Alors que Tintamarre est noyée de gris, je me plonge ainsi dans un premier guide touristique pour une balade superficielle en Inde, ce pays archi peuplé comme vous avez pu en juger, sachant par ailleurs que même les Dieux ont un accès à la propriété immobilière (jugement de la Cour suprême, carrément), c’est vous dire si ça s’entasse et ça s’encrasse (je viens de lire qu’à Mumbay –Bombay- un quart de la ville n’a pas de toilettes privées avec eau, papier et pshitt pshitt lavande, le caca, ce désordre universel, doit bien atterrir quelque part).

Ernesto la grenouille est ravi, bien des Dieux et des partis ont pour emblème un animal, ou une plante. Quelque chose en tout cas qui vient de la nature. Chez nous, je ne vois que la rose pour les socialistes et la pomme pour celui chez qui j’ai atterri la semaine dernière. Je me creuse les méninges mais je ne vois pas trace de nature dans nos symboles nationaux. La construction de ma société me paraît soudain très simple, aussi, comme notre religion de baptême, une famille pas franchement nombreuse, papa, maman et le fils. Ernesto applaudit des deux pattes quand je lui dis qu’il y a des Indiens strictement végétariens, et des croyants, les jaïnistes, qui se mettent un masque devant la bouche pour ne pas avaler le plus petit insecte, tout en balayant ardemment leur pas de porte pour ne pas en écraser d’autres, par ailleurs. T’aurais l’air fin grenouille avec un masque, tu mangerais quoi ? Il hausse les épaules et tourne la page suivante pour rigoler du spectacle d’une vache bloquant la circulation (le vent gazeux des pots d’échappement ferait fuir les insectes…) avec un policier qui se demande s’il peut ou non lui donner un bon coup de bâton (la loi l’autorise depuis mai 2005 mais ses concitoyens le savent-ils seulement ?).

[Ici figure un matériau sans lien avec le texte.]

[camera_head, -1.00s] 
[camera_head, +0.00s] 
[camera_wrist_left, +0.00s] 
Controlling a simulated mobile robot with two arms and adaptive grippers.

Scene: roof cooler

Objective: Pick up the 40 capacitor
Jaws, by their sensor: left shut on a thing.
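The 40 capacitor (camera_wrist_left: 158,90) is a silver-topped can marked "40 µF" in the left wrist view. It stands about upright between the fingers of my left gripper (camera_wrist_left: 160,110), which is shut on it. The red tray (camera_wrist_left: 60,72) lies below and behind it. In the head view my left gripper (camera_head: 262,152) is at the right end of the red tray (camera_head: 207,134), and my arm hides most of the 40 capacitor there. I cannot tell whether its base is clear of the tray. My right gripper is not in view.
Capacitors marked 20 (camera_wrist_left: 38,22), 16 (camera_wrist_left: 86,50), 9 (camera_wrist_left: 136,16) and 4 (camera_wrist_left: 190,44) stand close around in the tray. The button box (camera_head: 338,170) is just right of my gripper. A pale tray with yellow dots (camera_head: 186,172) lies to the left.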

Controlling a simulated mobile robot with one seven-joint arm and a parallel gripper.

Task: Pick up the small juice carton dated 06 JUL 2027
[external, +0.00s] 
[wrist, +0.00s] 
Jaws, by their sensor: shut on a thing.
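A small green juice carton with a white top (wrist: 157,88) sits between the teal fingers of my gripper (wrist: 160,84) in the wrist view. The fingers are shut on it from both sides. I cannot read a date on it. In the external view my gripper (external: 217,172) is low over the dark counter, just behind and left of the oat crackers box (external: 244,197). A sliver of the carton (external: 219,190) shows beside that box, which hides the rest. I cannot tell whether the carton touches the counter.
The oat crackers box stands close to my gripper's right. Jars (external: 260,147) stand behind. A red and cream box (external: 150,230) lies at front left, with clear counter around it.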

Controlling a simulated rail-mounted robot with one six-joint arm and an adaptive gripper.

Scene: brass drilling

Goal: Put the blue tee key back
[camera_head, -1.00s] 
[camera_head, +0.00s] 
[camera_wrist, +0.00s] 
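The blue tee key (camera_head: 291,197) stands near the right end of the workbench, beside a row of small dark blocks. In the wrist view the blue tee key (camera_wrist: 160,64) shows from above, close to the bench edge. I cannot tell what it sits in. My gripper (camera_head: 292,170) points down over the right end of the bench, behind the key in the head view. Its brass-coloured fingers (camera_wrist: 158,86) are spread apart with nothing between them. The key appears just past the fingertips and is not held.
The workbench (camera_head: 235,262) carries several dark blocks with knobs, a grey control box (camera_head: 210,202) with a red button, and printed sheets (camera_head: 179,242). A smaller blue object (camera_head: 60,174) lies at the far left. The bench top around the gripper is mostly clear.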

Le petit prince Sacha, venu me visiter, me fait remarquer que ce n’est pas parce que le système est simple, que la réalité n’est pas compliquée et il se montre tout joyeux quand je lui apprend l’existence de ce Dieu, Shiva, qui s’est donné pour mission de détruire tout ce qui ne ressemble pas à la réalité. Il rêve de voir panneaux publicitaires, communicants et défilés de mode disparaître dans les flammes de Shiva, descendu mettre bon ordre dans nos images.

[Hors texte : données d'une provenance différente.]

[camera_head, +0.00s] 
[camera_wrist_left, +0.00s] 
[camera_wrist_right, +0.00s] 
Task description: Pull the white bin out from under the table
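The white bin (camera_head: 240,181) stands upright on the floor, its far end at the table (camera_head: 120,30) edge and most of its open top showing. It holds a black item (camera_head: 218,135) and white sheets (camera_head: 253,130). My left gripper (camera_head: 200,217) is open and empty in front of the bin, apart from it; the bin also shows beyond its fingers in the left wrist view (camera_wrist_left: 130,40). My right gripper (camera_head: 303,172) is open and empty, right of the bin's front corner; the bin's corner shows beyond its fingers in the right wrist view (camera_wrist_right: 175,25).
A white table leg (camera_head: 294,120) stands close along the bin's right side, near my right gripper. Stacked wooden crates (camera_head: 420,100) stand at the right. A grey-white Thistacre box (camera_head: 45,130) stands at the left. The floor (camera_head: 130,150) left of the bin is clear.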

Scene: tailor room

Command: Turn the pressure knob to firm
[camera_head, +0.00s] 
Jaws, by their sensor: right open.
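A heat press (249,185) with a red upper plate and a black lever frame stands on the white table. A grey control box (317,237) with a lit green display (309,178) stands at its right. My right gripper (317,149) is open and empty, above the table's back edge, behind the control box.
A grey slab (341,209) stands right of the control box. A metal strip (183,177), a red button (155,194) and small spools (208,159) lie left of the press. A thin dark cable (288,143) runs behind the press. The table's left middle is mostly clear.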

Je décide sagement de ne pas me téléporter en Inde, je ne suis pas encore prête à affronter les cadavres humains sur les trottoirs, les vaches et leurs bouses que si elles vous font sur le pied, motus, les enfants mendiants, les castes (gaffes en prévision), la chaleur, le moustique et l’erreur d’aiguillage de ma téléportation qui pourrait me faire tomber dans un bidonville ou dans un ashram peuplé de gens comme ceux que j’ai croisés (pour certains) en allant déposer ma demande de visa au Consulat.

Je repose le guide et je me téléporte donc plus sagement dans l’Antivoyage de la jadis petite Muriel Cerf, enfant géniale des années soixante dix, qui partit faire l’Inde comme d’autres font leur droit ou la java.